When the bill came, he looked it over, and then in front of me ASKED MY MOM FOR like $15 TO PAY FOR MY MEAL.
A grown man. Retired military and working at the time too. Not poor, just a cheap a**.
They broke up 5 years later thankfully.

Anonymous
Anonymous wrote:Have a generally good relationship with my new boyfriend (4 months). However, he is cheap when it comes to dating. In other areas of his life he is a big spender (car, clothes, etc). He is a high earner, and I earn less than him. He takes me on cheap dates and not as frequently as I'd like. We live 1.5 hours apart and he always drives to my area, which I appreciate. The last time he came he over he asked me for gas money! I was really turned off. At the outset of dating I told him I thought the distance was too much, but he insisted that he'd happily take on the burden. Should I talk to him about this or just break up?

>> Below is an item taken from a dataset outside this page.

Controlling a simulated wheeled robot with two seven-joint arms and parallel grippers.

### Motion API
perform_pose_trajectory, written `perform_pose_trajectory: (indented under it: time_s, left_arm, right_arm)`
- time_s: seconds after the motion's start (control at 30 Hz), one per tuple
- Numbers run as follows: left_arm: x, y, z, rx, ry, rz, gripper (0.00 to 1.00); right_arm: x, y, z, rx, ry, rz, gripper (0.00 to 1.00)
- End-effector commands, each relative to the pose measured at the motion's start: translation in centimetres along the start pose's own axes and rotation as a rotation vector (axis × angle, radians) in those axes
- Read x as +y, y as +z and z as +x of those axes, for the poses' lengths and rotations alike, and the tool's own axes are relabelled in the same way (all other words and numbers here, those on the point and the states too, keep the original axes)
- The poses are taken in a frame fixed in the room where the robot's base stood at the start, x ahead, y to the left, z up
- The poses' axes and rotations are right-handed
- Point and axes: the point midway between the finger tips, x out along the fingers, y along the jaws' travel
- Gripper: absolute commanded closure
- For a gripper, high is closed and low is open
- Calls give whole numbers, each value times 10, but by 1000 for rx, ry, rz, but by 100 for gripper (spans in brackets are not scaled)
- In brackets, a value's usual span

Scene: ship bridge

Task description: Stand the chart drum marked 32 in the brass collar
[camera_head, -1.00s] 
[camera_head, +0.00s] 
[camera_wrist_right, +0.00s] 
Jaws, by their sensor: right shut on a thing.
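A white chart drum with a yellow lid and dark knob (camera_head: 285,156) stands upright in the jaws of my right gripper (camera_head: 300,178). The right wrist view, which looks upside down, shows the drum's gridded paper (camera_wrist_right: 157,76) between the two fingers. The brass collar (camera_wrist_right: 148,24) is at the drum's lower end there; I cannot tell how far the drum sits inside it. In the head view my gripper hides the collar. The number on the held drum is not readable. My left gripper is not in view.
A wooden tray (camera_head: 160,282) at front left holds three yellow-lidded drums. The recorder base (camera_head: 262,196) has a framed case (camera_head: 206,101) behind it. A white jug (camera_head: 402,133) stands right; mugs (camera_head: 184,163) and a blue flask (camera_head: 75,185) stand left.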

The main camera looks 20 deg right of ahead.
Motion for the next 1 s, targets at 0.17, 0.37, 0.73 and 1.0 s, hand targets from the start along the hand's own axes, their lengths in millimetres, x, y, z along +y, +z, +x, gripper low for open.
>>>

Ewww. Gross. Break up with him. I know I sound like a teenager but that is just tacky. And on a practical note, money is a huge part of marriage. You need to have similar values. You are incompatible in a fundamental way.
Anonymous
Anonymous wrote:
Anonymous wrote:
Anonymous wrote:OP here. I am not a troll. As a side note, it’s getting annoying how frequently Others accuse people of being trolls here. Anyways, there’s a lot that’s good about him. We get along well, good sex, shared hobbies, supportive of my career, very emotionally available. Because he is the one who always drives (I’ve driven to his area once in 4 months) it’s thrown me off in terms of what I should expect from him. Men typically pay for all the dates but they also typically live Within 30 mins of me and we take turns visiting each other. Anyways, I will follow the advice here and just dump him.


Woman here and I think that your belief that men should pay for dates is horrible. It's 2023! You should be splitting the costs. Are we really back in 1950?


Correction, its 2023 and now all do whatever we want with respect to gender. So you do what works for you.


parasite.
Anonymous
Gas money? What is he 16? Does he wear braces? Acne?